We always baked on Thursdays. We used the fruit pies first because they would spoil; the shoofly pies were last. We made a lot of sugar and lep cookies and put them in a tight can in the cellar. We raised pumpkins and made pies with that as well as raspberries, strawberries, cherries. There were currant bushes (small berries used for pies and jelly) along the fence at the garden. We also picked black cherries off of our big black cherry tree for pies.

We made lots of meadow tea. It was so refreshing! We also cooled off by going swimming in the summer. My father said, if we got the hay in the barn we could go swimming so we hurried to get it in and went swimming till supper. s

Next to the summerhouse was the spring house. The spring house was a stone building with a spring of water running through it. We put our food in the spring water to keep cold. A pipe went through the stone wall and came out the other side so the water could run in to a trough for the horses and cows.
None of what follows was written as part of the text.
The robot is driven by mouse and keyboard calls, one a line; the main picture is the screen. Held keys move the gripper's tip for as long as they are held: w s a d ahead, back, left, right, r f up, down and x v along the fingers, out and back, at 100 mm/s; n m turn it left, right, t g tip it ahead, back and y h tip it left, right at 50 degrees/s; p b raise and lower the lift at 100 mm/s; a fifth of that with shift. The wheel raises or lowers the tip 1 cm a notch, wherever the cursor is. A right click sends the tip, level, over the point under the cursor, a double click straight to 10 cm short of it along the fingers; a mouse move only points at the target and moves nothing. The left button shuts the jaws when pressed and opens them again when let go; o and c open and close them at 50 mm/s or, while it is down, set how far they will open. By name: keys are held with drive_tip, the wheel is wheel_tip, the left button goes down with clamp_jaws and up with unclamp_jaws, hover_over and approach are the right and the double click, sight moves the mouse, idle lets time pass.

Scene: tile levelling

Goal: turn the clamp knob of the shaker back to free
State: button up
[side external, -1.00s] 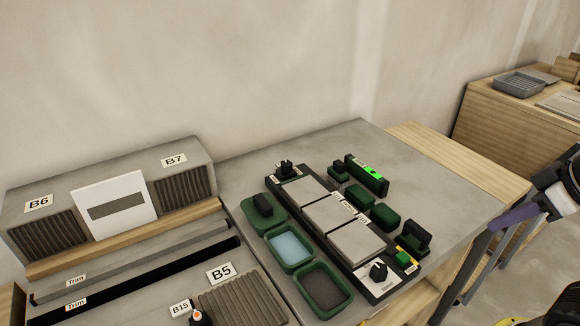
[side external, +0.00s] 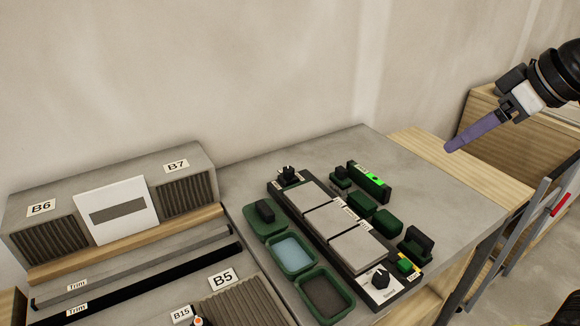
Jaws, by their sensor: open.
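The shaker (side external: 352,272) is a long black base on the grey bench top, bearing three grey tiles in a row. One black knob (side external: 380,279) sits on a white plate at its near end. Another black knob (side external: 288,174) sits at its far end. The labels are too small to read, so I cannot tell which is the clamp knob or its setting. My gripper (side external: 450,148) has purple fingers and is at the upper right, apart from the shaker and above the bench's right side. It is open; the fingers overlap side-on and nothing shows between them.
A green button (side external: 405,265) sits beside the near knob. Green blocks (side external: 389,222) and a dark green box with a lit display (side external: 368,182) stand right of the shaker. Green trays, one with blue contents (side external: 291,253), lie left. The bench's right part (side external: 440,195) is clear.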

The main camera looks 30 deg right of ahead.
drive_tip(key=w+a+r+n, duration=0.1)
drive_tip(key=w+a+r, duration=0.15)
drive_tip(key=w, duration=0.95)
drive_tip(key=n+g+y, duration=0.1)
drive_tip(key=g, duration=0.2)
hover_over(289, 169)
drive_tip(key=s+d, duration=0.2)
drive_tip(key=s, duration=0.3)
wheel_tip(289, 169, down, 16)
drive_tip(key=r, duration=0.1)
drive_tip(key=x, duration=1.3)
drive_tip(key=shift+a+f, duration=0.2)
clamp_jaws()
In the fall, we put red beets and turnips in the ground cellar, covering them with dirt. (A ground cellar is a cellar that has a dirt floor. It was cold and damp in there.) We also put our potatoes in the cellar in a bin. My father raised peanuts that we dug and hung up to dry. In the winter we roasted them in the oven for a healthy treat. We also planted popcorn to pop in the winter months. The sweet potatoes were put in a barrel, with chaff from the wheat, to keep them dry. We kept them in an upstairs bedroom to keep them dry. Our cabbage was made into sauerkraut by shredding it and salting it and putting into a ten-gallon crock. It was ready to eat by New Years day (but not before; it had to ferment). Pork and sauerkraut has been a family tradition for New Year’s Day.
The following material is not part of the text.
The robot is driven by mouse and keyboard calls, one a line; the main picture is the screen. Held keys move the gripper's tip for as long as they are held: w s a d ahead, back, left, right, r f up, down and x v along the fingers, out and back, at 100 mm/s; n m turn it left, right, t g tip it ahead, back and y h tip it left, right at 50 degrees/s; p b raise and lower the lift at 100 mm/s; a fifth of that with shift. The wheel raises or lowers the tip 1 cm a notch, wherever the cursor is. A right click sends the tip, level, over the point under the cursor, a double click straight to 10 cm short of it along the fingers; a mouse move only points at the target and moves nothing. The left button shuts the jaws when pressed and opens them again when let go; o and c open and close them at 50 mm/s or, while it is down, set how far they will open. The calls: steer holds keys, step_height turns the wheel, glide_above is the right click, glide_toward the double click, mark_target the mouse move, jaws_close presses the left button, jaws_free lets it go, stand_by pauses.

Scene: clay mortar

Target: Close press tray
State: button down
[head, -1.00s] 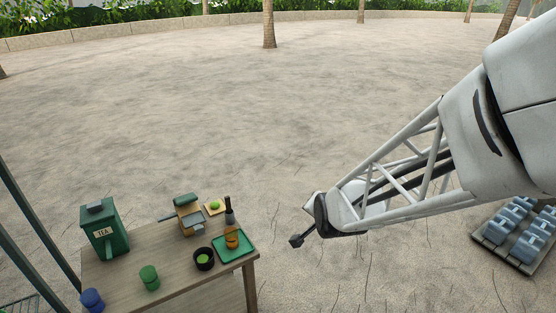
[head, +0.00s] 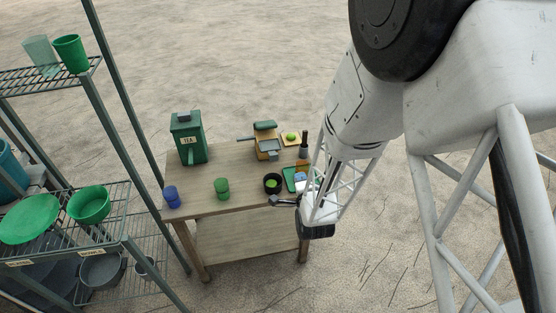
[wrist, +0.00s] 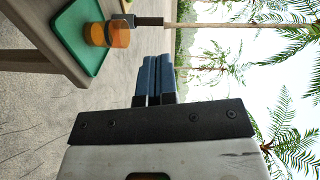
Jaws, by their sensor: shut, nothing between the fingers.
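The press (head: 264,148) stands near the back right of the wooden table. It has a tan body and a dark green top. Its grey tray (head: 270,146) sticks out at the front, below the top. The press is not clearly visible in the wrist view.
A green tray (wrist: 80,35) holds an orange jar (wrist: 112,34). A wire shelf (head: 120,205) stands left.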

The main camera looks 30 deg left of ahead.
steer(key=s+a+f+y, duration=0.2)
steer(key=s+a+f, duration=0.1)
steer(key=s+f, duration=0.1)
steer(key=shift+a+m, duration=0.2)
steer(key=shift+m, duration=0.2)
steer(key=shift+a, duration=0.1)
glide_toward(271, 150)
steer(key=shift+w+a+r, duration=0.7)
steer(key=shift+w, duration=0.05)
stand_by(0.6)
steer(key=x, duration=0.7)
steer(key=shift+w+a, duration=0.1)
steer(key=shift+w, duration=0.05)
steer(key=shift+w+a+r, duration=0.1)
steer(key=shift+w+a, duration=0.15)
We also planted soybeans. In the fall we cut them off with a shears and held them by the roots and shook them in a barrel to make the beans fall off. Then we put the beans in a white cloth bag and hung them in the attic.

In the winter, we butchered pigs and beef and canned all our meat. We cured ham and bacon by hanging them in the attic. We made scrapple, sausage and pan pudding (Pan pudding is the beginnings of scrapple. We took the meat off the bones, ground it and put in container. It was greasy. We ate it like that as a snack. To make scrapple, you add cornmeal and seasonings.)

We had chickens, so we had our own eggs. We made our own noodles and stored them in a lard can (like those old chip cans). We always had a few cows and made our own cheese and butter.

Dad took wheat to Good’s mill and brought back a barrel of flour. We also roasted field corn to make corn meal. We made corn meal mush and scrapple out of it.

We made apple butter in a large copper kettle; we put it in gallon crocks and tied wax paper around the top. The neighbors got together and snitzed (cut up) the apples the night before. They would help us and later we would go to their place and help them. We sang and Ivan played the mouth organ. It was a reason to get together and fellowship.

When it was full moon in the fall, we would have corn-husking parties for the neighborhood young people. It was fun. As a treat, we had apple cider and cookies. Someone played the mouth organ and we sang.

All our clothes were made at home out of feedbags. The bags had nice prints on them. We also had some plain white bags that we used to make pillowcases and sheets. Any scraps were saved for quilts, which we pieced together and quilted in the wintertime. There was nothing like electric, phone, or airplanes.

We worked hard, but there was also a fun side to our childhood. We went to Fivepointville School and when the snow was too deep to walk, we went in the horse and sleigh. We ice-skated on the creek.

When I was 16 years old, I met Grandpa and we dated until we were almost 18. Grandpa had to go for a test for the army-the war started in 1941. Pearl Harbor was bombed. The man at the service center said if he got married and worked on a farm he would not have to go to war. He came back home and asked me to get married.

We got married August 1, 1942. We received gas stamps and could only get a few gallons per month. Butter and sugar were rationed also. We moved to Morgantown on a farm receiving $65/month. I made lots of shoofly pie and put them on the windowsill to cool. Grandpa would come by on the tractor and take the whole pie!

A year and 1/2 later, on December 31, 1943, a precious son was born; Glen Harold Weaver. We bought a soft blue bunting suit for him. We lived there (Morgantown) 3 years, then we moved to Brecknock Township on my dad’s farm. We had our first daughter, Lavina Fern on March 30, 1946. At the end of the lane, my dad sold us a lot to build a house. We live there 57 years. The other children were born there. Velma Jean, March 1, 1950. Warren Ray, April 8, 1954. Jay Lawrence, September 17, 1957 and Tommy Dean, November 15, 1969. Now I am 80 years old and my children are gone from home and have homes of their own. I have 19 grandchildren and 28 great-grandchildren. I still live in the same house that we built 57 years ago on Long Lane, neighbors to the farm where I was born.